SET PROBLEM - Only the lines from the first one through the line with "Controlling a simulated" should be printed, exactly as they appear.

GIVEN MATERIAL -
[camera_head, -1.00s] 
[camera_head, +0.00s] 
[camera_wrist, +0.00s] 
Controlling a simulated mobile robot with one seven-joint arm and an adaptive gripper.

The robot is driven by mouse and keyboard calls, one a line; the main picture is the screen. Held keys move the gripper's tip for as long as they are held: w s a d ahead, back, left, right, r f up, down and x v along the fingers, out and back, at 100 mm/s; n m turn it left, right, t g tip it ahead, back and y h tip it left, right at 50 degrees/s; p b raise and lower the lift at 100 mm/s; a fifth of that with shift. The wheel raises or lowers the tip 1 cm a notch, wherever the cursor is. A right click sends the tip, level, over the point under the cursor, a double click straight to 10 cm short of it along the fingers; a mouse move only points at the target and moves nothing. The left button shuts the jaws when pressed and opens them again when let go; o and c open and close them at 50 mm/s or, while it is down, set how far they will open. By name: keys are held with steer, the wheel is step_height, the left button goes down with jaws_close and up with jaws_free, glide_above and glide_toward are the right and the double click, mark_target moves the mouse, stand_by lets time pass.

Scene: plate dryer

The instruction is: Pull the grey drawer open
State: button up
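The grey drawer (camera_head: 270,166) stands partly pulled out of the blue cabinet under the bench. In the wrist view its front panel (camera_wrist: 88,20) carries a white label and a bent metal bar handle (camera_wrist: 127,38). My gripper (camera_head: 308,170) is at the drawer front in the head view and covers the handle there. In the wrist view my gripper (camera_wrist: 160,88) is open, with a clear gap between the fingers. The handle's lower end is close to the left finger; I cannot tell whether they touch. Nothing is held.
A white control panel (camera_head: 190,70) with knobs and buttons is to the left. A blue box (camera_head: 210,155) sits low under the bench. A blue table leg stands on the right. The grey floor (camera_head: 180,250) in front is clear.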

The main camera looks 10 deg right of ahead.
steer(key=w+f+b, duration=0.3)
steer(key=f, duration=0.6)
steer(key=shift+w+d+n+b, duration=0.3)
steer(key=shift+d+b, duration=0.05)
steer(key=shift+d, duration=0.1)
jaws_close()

TASK RESPONSE -
[camera_head, -1.00s] 
[camera_head, +0.00s] 
[camera_wrist, +0.00s] 
Controlling a simulated mobile robot with one seven-joint arm and an adaptive gripper.

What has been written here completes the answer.